Monsieur le président, monsieur le ministre, mes chers collègues, l’école n’est plus ce qu’elle était. Ne voyez pas là de la nostalgie, mais simplement un constat : l’école n’est plus ce qu’elle était, et les parents, les enfants et les enseignants non plus.
Cette évolution, qui s’impose à nous, nous invite à inventer le monde de demain ; vaste entreprise ! Aussi, monsieur le ministre, lorsque vous avez présenté votre vision de l’école de demain – l’école de la confiance, avec des valeurs aussi fortes que la République, l’excellence, la bienveillance et des priorités comme l’enseignement primaire et la lutte contre les inégalités –, nous ne pouvions qu’adhérer.
Le projet de loi que nous examinons aujourd’hui a donc vocation à s’inscrire parmi les grandes lois républicaines sur l’école qui ont marqué notre temps. En 1882, la loi Ferry instaurait l’âge obligatoire d’instruction à 6 ans ; en 1936, près de cent ans après l’adoption des premières lois sur l’interdiction du travail des enfants, l’école était rendue obligatoire jusqu’à 14 ans ; puis, en 1959, elle le fut jusqu’à 16 ans. En 2019, le Gouvernement souhaite, en même temps, abaisser l’âge obligatoire de la scolarité à 3 ans et proposer une obligation de formation ou d’activité pour les jeunes de 16 à 18 ans.
Vous le savez aussi bien que nous, monsieur le ministre, l’impact de la scolarité obligatoire dès 3 ans restera limité. En effet, 97 % des enfants de 3 ans sont déjà scolarisés, de façon toutefois inégale selon les milieux. Il s’agit donc simplement de transformer une liberté d’instruction précoce, déjà largement diffusée en France, en obligation légale. Ce qui est présenté comme le fer de lance de l’État contre la reproduction des inégalités sociales et la lutte contre l’échec scolaire ne concernera que 26 000 enfants par classe d’âge, tandis que l’échec scolaire concerne plus de 100 000 élèves par an…
Au grand dam des élus locaux, le projet de loi initial ne prévoyait pas de pleine compensation des charges occasionnées pour les communes, même si cela ne concerne que très peu d’enfants. L’exigence de cette compensation a été introduite dans le texte par la commission de la culture du Sénat, sur l’initiative de notre rapporteur, Max Brisson, dont je salue la qualité du travail.
Nous nous félicitons des aménagements d’assiduité prévus dans le cadre de la première année d’école maternelle, adoptés lors de l’examen du texte en commission.

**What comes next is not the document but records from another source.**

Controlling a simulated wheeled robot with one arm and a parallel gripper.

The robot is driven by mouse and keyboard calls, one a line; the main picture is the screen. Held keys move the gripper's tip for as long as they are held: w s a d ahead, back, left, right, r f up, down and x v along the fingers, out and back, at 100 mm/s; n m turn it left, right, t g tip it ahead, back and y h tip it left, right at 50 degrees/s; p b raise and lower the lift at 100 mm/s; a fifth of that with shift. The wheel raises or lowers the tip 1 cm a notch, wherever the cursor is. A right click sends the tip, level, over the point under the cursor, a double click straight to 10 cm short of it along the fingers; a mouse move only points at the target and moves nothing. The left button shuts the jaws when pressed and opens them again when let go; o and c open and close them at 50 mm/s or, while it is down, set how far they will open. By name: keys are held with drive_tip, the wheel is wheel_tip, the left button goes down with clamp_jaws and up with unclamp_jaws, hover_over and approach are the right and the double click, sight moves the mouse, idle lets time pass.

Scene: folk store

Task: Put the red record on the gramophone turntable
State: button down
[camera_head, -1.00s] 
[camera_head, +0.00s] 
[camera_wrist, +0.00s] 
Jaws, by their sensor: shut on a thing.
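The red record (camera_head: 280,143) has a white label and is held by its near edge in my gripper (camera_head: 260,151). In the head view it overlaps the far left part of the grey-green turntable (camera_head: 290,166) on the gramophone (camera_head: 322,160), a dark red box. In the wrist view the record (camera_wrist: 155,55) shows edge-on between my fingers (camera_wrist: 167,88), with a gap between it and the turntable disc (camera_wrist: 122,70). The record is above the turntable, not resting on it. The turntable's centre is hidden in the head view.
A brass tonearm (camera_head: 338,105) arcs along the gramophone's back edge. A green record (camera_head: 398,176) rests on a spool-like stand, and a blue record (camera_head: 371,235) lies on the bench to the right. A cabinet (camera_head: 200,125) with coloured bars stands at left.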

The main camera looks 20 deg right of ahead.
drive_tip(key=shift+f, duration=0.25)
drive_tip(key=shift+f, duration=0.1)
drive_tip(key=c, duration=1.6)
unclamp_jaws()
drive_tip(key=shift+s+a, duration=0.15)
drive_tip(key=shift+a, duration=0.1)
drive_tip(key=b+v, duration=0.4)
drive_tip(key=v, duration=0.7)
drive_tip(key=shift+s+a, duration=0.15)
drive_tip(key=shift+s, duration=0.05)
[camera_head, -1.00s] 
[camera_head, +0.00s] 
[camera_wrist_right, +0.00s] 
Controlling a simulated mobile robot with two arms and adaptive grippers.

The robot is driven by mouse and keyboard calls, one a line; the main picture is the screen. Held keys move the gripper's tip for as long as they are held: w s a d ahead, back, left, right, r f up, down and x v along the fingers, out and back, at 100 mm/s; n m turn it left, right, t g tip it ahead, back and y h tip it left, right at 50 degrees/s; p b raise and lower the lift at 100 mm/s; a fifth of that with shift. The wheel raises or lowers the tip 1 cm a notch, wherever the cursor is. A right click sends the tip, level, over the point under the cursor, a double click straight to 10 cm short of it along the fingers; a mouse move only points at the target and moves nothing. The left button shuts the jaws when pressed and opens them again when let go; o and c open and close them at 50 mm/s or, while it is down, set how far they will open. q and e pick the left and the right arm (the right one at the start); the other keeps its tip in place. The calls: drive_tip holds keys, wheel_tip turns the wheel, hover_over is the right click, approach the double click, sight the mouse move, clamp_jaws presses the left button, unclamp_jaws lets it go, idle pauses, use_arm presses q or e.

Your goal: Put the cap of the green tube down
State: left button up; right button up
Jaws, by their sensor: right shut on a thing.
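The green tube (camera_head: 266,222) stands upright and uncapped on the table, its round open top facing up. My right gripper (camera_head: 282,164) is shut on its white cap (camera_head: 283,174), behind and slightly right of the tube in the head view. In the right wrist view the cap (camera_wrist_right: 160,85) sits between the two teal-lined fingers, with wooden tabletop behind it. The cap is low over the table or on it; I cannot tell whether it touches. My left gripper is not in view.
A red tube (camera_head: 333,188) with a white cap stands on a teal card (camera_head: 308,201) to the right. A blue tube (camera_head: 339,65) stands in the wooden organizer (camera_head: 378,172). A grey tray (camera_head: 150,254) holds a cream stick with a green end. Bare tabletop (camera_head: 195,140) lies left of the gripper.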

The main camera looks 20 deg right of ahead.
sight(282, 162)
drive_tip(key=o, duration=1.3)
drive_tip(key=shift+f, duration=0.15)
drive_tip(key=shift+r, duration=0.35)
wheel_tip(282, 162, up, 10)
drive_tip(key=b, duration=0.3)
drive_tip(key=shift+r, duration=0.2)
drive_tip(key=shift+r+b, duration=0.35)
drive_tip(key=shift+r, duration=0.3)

La France présente une particularité : celle d’une école qui s’administre de façon collégiale, quand le système éducatif est, partout ailleurs, étroitement hiérarchisé. Cette question suscite des débats depuis bien longtemps, depuis l’apparition des établissements publics de l’enseignement primaire, institués par François Fillon. Depuis lors, les rapports se sont multipliés et la question reste posée…
Notre commission de la culture a introduit une mesure instaurant un lien hiérarchique entre le directeur d’école et les professeurs. En réalité, les directeurs d’école ont besoin d’une évolution pour mieux gérer leur école ; surtout, il serait temps de créer, dans le cadre d’une concertation entre le ministère, l’administration de l’éducation nationale, les syndicats et les élus, un véritable statut de directeur d’école. Cela mériterait un texte à part entière, et non un simple article au milieu d’un texte de loi.
La première finalité de l’école est de permettre à chaque élève de trouver un métier, une place dans la société, correspondant dans la mesure du possible à ses aspirations individuelles. Plus d’efforts, plus d’argent investi aujourd’hui dans notre système éducatif, c’est moins de chômage, moins de misère dans le monde de demain. Aussi, nous devons tout mettre en œuvre pour améliorer la qualité de l’enseignement, les conditions de travail des enseignants et favoriser la réussite des élèves.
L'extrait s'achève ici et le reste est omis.